### TASK INSTRUCTIONS
Reproduce the listing below word for word, with no pictures.

### RECORDS SUPPLIED
────────────────────────────────────────
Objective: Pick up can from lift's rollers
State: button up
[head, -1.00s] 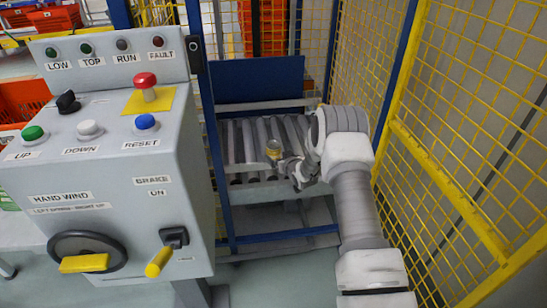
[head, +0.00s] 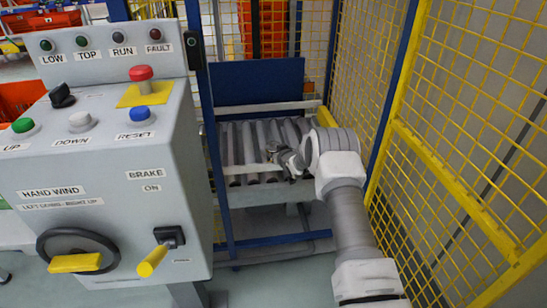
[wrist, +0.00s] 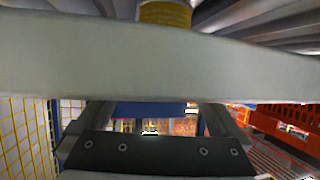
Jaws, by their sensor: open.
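The can (wrist: 165,13) is yellow and shows at the top edge of the wrist view, in front of the rollers. A pale grey bar hides part of it. In the head view my gripper (head: 279,157) is at the front of the lift's rollers (head: 240,145) and covers most or all of the can. In the wrist view my gripper (wrist: 155,118) has its two fingers apart with nothing seen between them. The bar hides the finger ends, so I cannot tell how close they are to the can.
The pale grey bar (wrist: 160,58) crosses the wrist view. A yellow mesh fence (head: 460,130) stands right of my arm. A blue panel (head: 257,82) is behind the rollers. A grey control box (head: 110,190) with buttons and a handwheel stands at the left.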

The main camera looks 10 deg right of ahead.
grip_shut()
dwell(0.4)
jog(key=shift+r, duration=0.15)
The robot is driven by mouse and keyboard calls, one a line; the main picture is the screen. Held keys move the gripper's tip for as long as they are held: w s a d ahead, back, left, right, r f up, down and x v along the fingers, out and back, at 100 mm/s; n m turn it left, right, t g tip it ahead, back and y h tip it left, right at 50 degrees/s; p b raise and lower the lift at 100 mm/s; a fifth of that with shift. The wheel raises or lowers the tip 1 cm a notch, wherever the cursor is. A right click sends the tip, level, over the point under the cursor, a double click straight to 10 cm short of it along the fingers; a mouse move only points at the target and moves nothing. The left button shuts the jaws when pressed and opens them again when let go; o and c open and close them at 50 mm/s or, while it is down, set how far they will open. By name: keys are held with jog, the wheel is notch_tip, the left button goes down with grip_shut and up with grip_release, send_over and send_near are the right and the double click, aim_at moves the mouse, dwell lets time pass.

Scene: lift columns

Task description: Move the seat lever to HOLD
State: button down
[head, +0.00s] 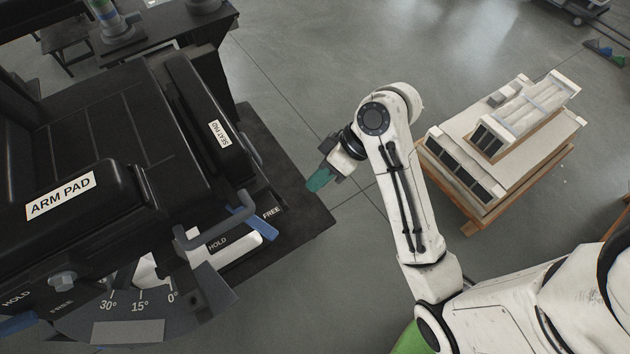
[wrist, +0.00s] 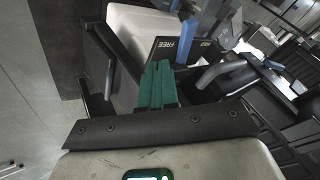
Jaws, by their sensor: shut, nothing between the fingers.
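The seat lever is a blue bar (head: 254,221) low on the side of the black chair. It lies close to the FREE label (head: 271,212), apart from the HOLD label (head: 218,244). In the wrist view the blue lever (wrist: 187,42) stands beside the FREE plate (wrist: 172,48), just beyond my fingertips. My gripper (head: 319,181) has teal fingers and is to the right of the lever, in the air and apart from it. The fingers (wrist: 157,85) are shut and empty.
A grey bent handle (head: 218,234) is just left of the lever. The seat pad (head: 205,120) and arm pad (head: 75,195) are above and left. Another blue lever (head: 18,323) is at the lower left. A white model on a pallet (head: 500,150) stands right. Floor between is clear.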

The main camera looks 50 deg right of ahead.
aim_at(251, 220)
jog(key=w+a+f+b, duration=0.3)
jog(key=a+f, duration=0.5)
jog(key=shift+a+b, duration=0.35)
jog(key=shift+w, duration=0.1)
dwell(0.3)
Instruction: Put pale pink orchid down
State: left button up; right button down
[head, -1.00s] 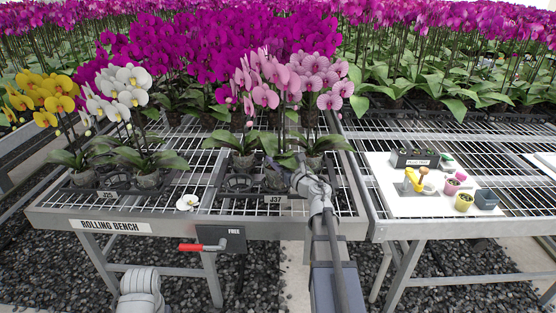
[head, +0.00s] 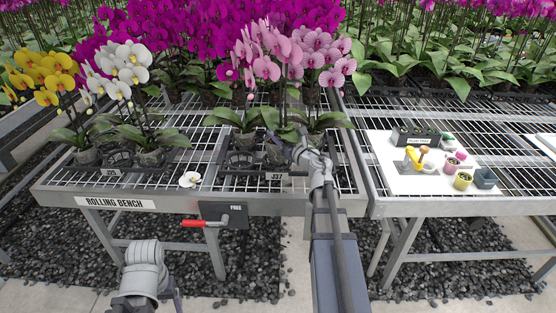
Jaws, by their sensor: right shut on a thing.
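Several pale pink orchids with tall flower stems stand at the tray marked J37 (head: 225,181) on the rolling bench. My right gripper (head: 284,139) comes in from the front right and is shut on the middle pale pink orchid (head: 267,68), low among its leaves. This plant's pot (head: 275,154) is upright in the front part of the tray. Whether the pot rests fully in its hole is hard to tell. The gripper's fingers are partly hidden by leaves. My left arm shows at the lower left, but its gripper is not clearly in view.
The J37 tray has an empty hole (head: 240,160) at front left. A loose white flower (head: 190,179) lies on the mesh beside it. White orchids (head: 124,62) and yellow orchids (head: 48,80) stand left. A red-handled lever (head: 205,223) is at the bench front; a white mat (head: 405,180) with small pots lies right.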

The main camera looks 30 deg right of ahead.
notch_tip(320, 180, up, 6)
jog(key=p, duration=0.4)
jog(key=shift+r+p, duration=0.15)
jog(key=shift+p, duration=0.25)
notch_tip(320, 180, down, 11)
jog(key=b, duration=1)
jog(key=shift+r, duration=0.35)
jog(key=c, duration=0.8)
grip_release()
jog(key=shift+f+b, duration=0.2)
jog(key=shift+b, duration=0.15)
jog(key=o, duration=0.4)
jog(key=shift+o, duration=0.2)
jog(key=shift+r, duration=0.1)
────────────────────────────────────────
### ANSWER FOR THIS EXERCISE
Objective: Pick up can from lift's rollers
State: button up
[head, -1.00s] 
[head, +0.00s] 
[wrist, +0.00s] 
Jaws, by their sensor: open.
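The can (wrist: 165,13) is yellow and shows at the top edge of the wrist view, in front of the rollers. A pale grey bar hides part of it. In the head view my gripper (head: 279,157) is at the front of the lift's rollers (head: 240,145) and covers most or all of the can. In the wrist view my gripper (wrist: 155,118) has its two fingers apart with nothing seen between them. The bar hides the finger ends, so I cannot tell how close they are to the can.
The pale grey bar (wrist: 160,58) crosses the wrist view. A yellow mesh fence (head: 460,130) stands right of my arm. A blue panel (head: 257,82) is behind the rollers. A grey control box (head: 110,190) with buttons and a handwheel stands at the left.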

The main camera looks 10 deg right of ahead.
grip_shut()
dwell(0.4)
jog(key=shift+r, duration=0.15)
The robot is driven by mouse and keyboard calls, one a line; the main picture is the screen. Held keys move the gripper's tip for as long as they are held: w s a d ahead, back, left, right, r f up, down and x v along the fingers, out and back, at 100 mm/s; n m turn it left, right, t g tip it ahead, back and y h tip it left, right at 50 degrees/s; p b raise and lower the lift at 100 mm/s; a fifth of that with shift. The wheel raises or lowers the tip 1 cm a notch, wherever the cursor is. A right click sends the tip, level, over the point under the cursor, a double click straight to 10 cm short of it along the fingers; a mouse move only points at the target and moves nothing. The left button shuts the jaws when pressed and opens them again when let go; o and c open and close them at 50 mm/s or, while it is down, set how far they will open. By name: keys are held with jog, the wheel is notch_tip, the left button goes down with grip_shut and up with grip_release, send_over and send_near are the right and the double click, aim_at moves the mouse, dwell lets time pass.

Scene: lift columns

Task description: Move the seat lever to HOLD
State: button down
[head, +0.00s] 
[wrist, +0.00s] 
Jaws, by their sensor: shut, nothing between the fingers.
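The seat lever is a blue bar (head: 254,221) low on the side of the black chair. It lies close to the FREE label (head: 271,212), apart from the HOLD label (head: 218,244). In the wrist view the blue lever (wrist: 187,42) stands beside the FREE plate (wrist: 172,48), just beyond my fingertips. My gripper (head: 319,181) has teal fingers and is to the right of the lever, in the air and apart from it. The fingers (wrist: 157,85) are shut and empty.
A grey bent handle (head: 218,234) is just left of the lever. The seat pad (head: 205,120) and arm pad (head: 75,195) are above and left. Another blue lever (head: 18,323) is at the lower left. A white model on a pallet (head: 500,150) stands right. Floor between is clear.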

The main camera looks 50 deg right of ahead.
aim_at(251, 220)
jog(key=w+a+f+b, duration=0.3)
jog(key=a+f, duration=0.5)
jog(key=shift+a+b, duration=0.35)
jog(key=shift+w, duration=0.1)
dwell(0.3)
Instruction: Put pale pink orchid down
State: left button up; right button down
[head, -1.00s] 
[head, +0.00s] 
Jaws, by their sensor: right shut on a thing.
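Several pale pink orchids with tall flower stems stand at the tray marked J37 (head: 225,181) on the rolling bench. My right gripper (head: 284,139) comes in from the front right and is shut on the middle pale pink orchid (head: 267,68), low among its leaves. This plant's pot (head: 275,154) is upright in the front part of the tray. Whether the pot rests fully in its hole is hard to tell. The gripper's fingers are partly hidden by leaves. My left arm shows at the lower left, but its gripper is not clearly in view.
The J37 tray has an empty hole (head: 240,160) at front left. A loose white flower (head: 190,179) lies on the mesh beside it. White orchids (head: 124,62) and yellow orchids (head: 48,80) stand left. A red-handled lever (head: 205,223) is at the bench front; a white mat (head: 405,180) with small pots lies right.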

The main camera looks 30 deg right of ahead.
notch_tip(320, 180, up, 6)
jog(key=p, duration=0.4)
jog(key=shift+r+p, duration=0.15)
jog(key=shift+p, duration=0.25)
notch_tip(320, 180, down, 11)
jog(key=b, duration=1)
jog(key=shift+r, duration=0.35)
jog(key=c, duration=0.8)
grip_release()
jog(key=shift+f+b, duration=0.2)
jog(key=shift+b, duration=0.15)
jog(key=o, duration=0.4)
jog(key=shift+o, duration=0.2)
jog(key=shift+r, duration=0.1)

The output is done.